EXTRACTED INFORMATION:
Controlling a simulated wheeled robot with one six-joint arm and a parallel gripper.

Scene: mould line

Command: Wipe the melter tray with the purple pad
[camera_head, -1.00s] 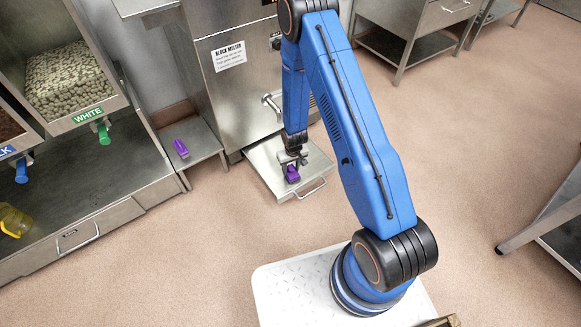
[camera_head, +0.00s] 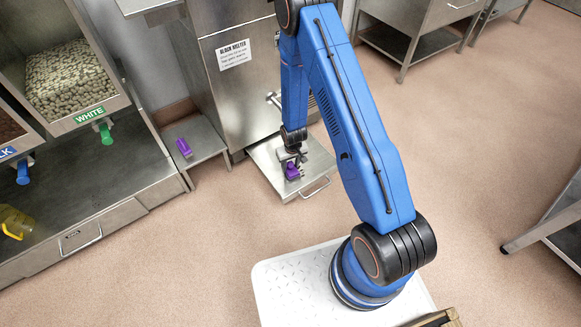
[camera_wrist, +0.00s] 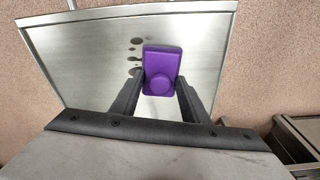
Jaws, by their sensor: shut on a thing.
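The melter tray (camera_head: 268,158) is a pulled-out steel tray low on the front of the block melter. My gripper (camera_head: 293,166) is over the tray and shut on a purple pad (camera_head: 292,172). In the wrist view the pad (camera_wrist: 162,62) sits between my two dark fingers (camera_wrist: 160,92), over the tray's bare steel (camera_wrist: 85,65). Several dark brown spots (camera_wrist: 135,55) show on the tray just left of the pad. I cannot tell whether the pad touches the tray.
A second purple object (camera_head: 184,147) lies on a small steel shelf (camera_head: 203,146) left of the melter (camera_head: 240,95). The bin with the WHITE label (camera_head: 72,85) and its green tap stand further left. The floor (camera_head: 225,225) in front of the tray is clear.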

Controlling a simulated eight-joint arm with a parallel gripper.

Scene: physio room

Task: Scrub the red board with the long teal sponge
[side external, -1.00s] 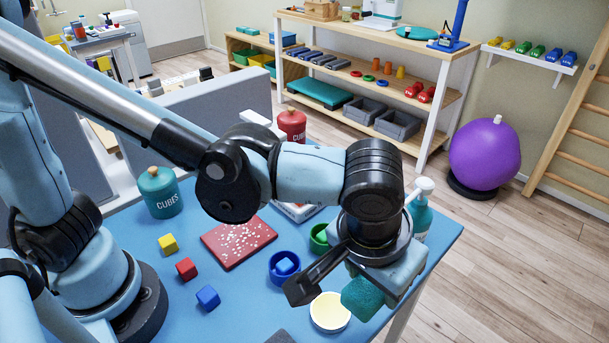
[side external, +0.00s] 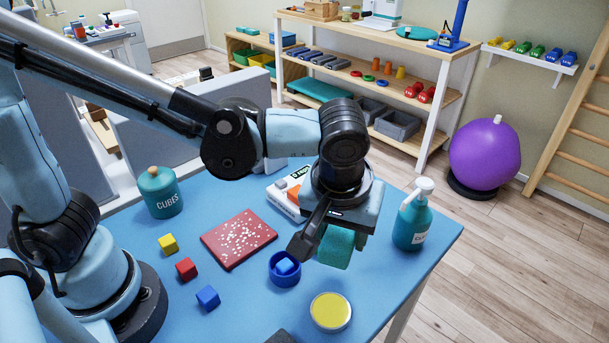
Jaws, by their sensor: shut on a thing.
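The red board (side external: 238,240) lies flat on the blue table, left of my gripper. White crumbs are scattered over its middle. The teal sponge (side external: 336,248) hangs below my gripper (side external: 333,232), which is shut on it. The sponge is above the table, to the right of the board and apart from it. Part of the sponge is hidden by the gripper's fingers and body.
A blue ring bowl (side external: 284,269) with a blue cube stands between board and sponge. A yellow-topped round dish (side external: 331,312) is in front. Yellow (side external: 168,243), red (side external: 186,268) and blue (side external: 208,297) cubes lie left. A teal pump bottle (side external: 412,222) stands right, a teal jar (side external: 160,193) back left.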

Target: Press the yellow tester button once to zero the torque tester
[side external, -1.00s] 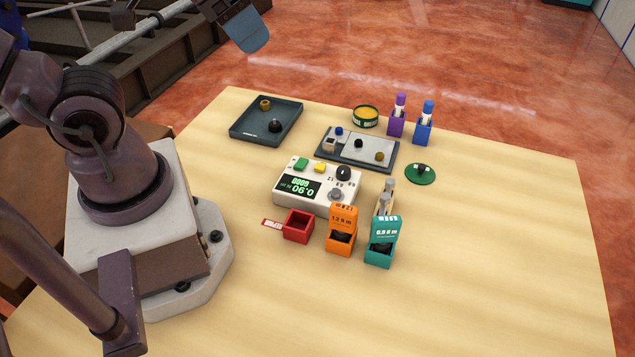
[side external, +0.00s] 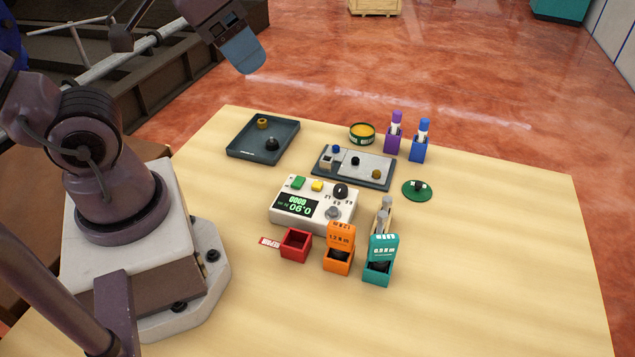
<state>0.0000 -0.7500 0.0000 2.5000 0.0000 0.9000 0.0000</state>
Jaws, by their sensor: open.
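The torque tester (side external: 313,206) is a cream box in the middle of the table, with a lit green display (side external: 297,206) whose digits appear upside down. Its yellow button (side external: 317,186) sits on the top between a green button (side external: 298,182) and a black knob (side external: 341,190). A grey round fitting (side external: 333,212) is near its front. My gripper (side external: 241,60) is high at the upper left, beyond the table's back edge in the picture and well apart from the tester. A blue-grey finger shows; nothing is seen held.
Red (side external: 295,246), orange (side external: 339,254) and teal (side external: 380,262) bins stand in front of the tester. Behind it are a dark tray (side external: 262,150), a grey parts plate (side external: 340,176), a yellow-topped tin (side external: 361,133), and purple and blue holders. A green disc (side external: 417,191) lies right. The table's right side is clear.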

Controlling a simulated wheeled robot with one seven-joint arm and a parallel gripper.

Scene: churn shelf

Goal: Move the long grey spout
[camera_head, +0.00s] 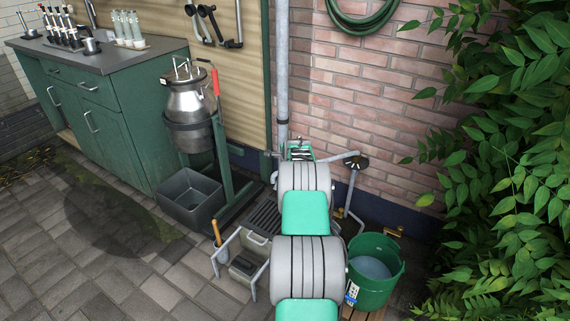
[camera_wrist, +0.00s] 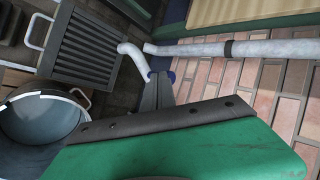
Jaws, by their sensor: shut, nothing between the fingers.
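The long grey spout (camera_head: 334,158) shows in the camera_head view as a pale pipe to the right of my gripper (camera_head: 298,147), by a dark round piece on the brick wall side. In the camera_wrist view a curved pale pipe end, apparently the spout's (camera_wrist: 131,55), bends out just beyond my fingertips (camera_wrist: 160,77), pointing to the left of the picture. The rest of it is hidden behind my fingers and green gripper body. My gripper is shut with nothing held, close to the pipe. I cannot tell whether they touch.
A grey downpipe (camera_head: 282,60) runs down the brick wall; its lower end (camera_wrist: 190,49) is close to the curved pipe. A floor grate (camera_wrist: 88,46) lies below. A green bucket (camera_head: 377,270) stands at right, a grey tub (camera_head: 188,198) and metal churn (camera_head: 190,100) at left. Leaves crowd the right.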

SHORT PROBLEM:
Search the lines for "joint". Copy each line that has it.

TASK RESPONSE:
Controlling a simulated wheeled robot with one six-joint arm and a parallel gripper.
Controlling a simulated eight-joint arm with a parallel gripper.
Controlling a simulated wheeled robot with one seven-joint arm and a parallel gripper.

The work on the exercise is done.